When I feel bad, when things aren’t going well and I feel lousy, I wonder how hard and painful it would be to die. After all, it only seems so to us – boom! – and you’re gone. Tibetan lamas describe in detail the process of dying, the agony of death, describing the stage-by-stage collapse of the psyche.

After death there comes bardo – a state, where you are dragged like a hungry ghost, not understanding where you are and what you are. You still have a residual memory, so you want to get back to your world: to your family and friends, to your favourite kitty. But it is impossible. And after a few days, the memory is gone with all the husk that you called your personality. And you are no longer you, but you are still you. This moment is the most difficult for me to understand.
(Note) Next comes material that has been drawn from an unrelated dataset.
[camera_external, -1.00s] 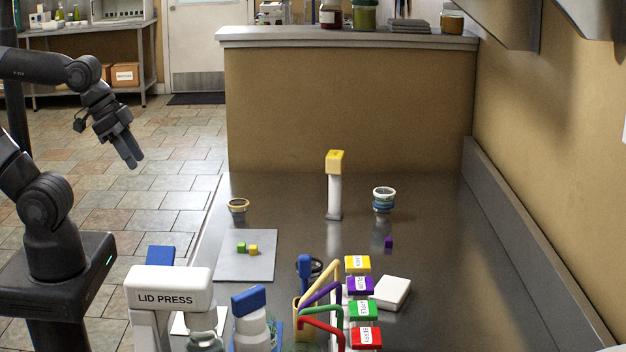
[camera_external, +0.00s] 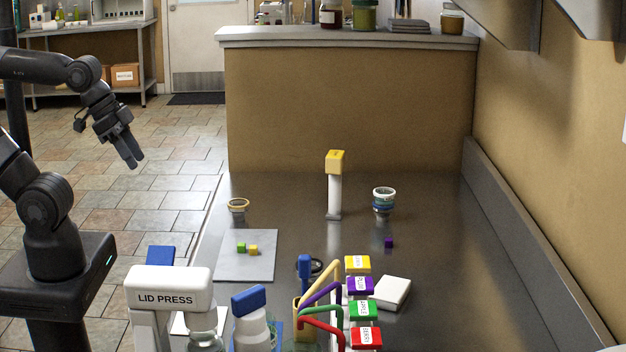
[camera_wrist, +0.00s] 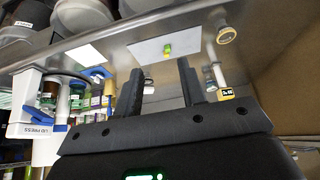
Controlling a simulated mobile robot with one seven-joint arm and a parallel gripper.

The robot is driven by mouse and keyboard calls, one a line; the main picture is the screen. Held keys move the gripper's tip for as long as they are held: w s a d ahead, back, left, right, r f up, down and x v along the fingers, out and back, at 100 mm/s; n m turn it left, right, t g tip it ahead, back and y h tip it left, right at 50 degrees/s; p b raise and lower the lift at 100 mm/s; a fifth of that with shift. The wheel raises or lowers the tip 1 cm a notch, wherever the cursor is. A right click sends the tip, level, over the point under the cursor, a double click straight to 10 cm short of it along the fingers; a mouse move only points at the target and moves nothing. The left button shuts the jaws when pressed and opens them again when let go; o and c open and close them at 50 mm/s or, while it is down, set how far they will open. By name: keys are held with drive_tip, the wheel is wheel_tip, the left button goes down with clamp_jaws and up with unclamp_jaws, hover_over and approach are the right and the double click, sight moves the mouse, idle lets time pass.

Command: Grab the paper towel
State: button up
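A white, flat, square pad (camera_external: 391,292) lies on the steel counter (camera_external: 430,270), right of the colored labeled blocks. It looks like a folded paper towel, but I cannot tell for sure. I cannot pick it out in the wrist view. My gripper (camera_external: 132,158) hangs in the air over the tiled floor, left of the counter and well away from the pad. In the wrist view, my gripper (camera_wrist: 161,82) has its two dark fingers apart with nothing held between them.
A lid press (camera_external: 168,288), a blue-capped white bottle (camera_external: 252,325) and colored curved handles (camera_external: 322,292) crowd the near counter. A yellow-topped white post (camera_external: 335,190) and stacked rings (camera_external: 384,200) stand farther back. A grey mat (camera_external: 246,268) holds two small cubes. The right side is clear.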

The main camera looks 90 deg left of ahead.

Of course, I don’t know if this is really the case. I don’t remember dying. But I don’t think death is something pleasant and easy, like a walk through an evening city. No, death is definitely not easy. My whole transpersonal and psychedelic experience says so, although it wasn’t even close to death.

Before I used to think that death was the end, that the possibility of killing myself was liberating. The thought of death was my greatest salvation, because I knew I could end the game at any moment. What a horror it was to have a spiritual crisis, under transiting Uranus in Square aspect to my natal one, when my awareness suddenly expanded, and I realized: no, death is never the end. Death is just another continuation. This realization was so shrill that I involuntarily considered suicide. But then I immediately remembered that it was the realization of the futility of death that caused me to have these thoughts – so suicide couldn’t help, it was a trap. It was quite funny to be honest.

Years have passed since then, and the thought of death still scares me. Death not as an end to life, but like a torturous process that on the contrary doesn’t stop a damn thing! I wish I could just die and never be born again. Then it would be okey to suffer a bit in the last moments. But that’s not going to happen.

I will die suffering. And then I’ll forget everything and be born again. And then I’ll live with suffering. And then I’ll die again. And so it will be infinite in the endless wheel of Sansara. But there is a way out. And therein lies the greatest irony: actually dying is not difficult, being born again is not difficult, living a life is not difficult; stopping all this masquerade is what is truly difficult! There is a reason why “nirvana” means “blown out” (as in an oil lamp).

I know and understand this. And it makes me afraid. Trungpa Rinpoche said about the spiritual path: “It is better not to start, but if you have already started, it is better to finish.” I would love to say to myself: “I will finish, but later. In the meantime, I will stay in my unhappiness, in my bad mood and bad feeling, with my affairs and problems – because it is so cozy and peaceful here, because here I am, I exist! Let me procrastinate some more, and then, later, I will definitely practice Dharma”.

But my Saturn return looks through my window and says: no, darling – you don’t have enough time.